These aren't standard dice however. Each player can put any positive number on any side of the die as long as the number of sides match and the total of all the chosen numbers are the same. For example, one player might use a six sided die with the numbers [3, 3, 3, 3, 6, 6] while the other player uses a six sided die with the numbers [4, 4, 4, 4, 4, 4]. The interesting part of this game is that even with the same number of sides and the same total, different dice have different chances of winning. Using the example die, the player with all 4's will win 2/3 of the time.

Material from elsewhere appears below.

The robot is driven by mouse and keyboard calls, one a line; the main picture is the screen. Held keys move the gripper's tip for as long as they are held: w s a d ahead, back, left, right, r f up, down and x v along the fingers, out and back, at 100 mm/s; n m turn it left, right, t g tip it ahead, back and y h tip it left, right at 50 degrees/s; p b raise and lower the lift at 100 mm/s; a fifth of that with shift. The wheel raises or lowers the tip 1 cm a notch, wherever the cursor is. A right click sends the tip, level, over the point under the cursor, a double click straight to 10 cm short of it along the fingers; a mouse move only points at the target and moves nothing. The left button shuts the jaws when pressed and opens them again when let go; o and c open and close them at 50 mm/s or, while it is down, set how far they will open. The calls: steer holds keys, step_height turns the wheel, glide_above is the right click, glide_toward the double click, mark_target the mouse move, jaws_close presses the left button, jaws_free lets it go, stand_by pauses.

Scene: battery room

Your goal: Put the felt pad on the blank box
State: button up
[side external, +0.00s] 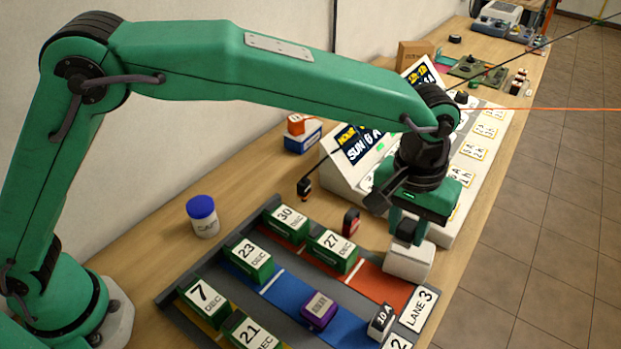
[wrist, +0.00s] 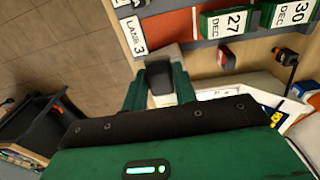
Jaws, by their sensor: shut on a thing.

To prepare for this game, you're investigating different ways of picking the numbers. To do this, write a program that will take an opponent's die and output some die which will win against it more than half the time. If no die satisfies the task requirements, return an empty list.

Input: An enemy's die as a sorted list of integers, one for each face of the opponent's die.

Output: Your die as a list of integers, one for each face of your die or an empty list.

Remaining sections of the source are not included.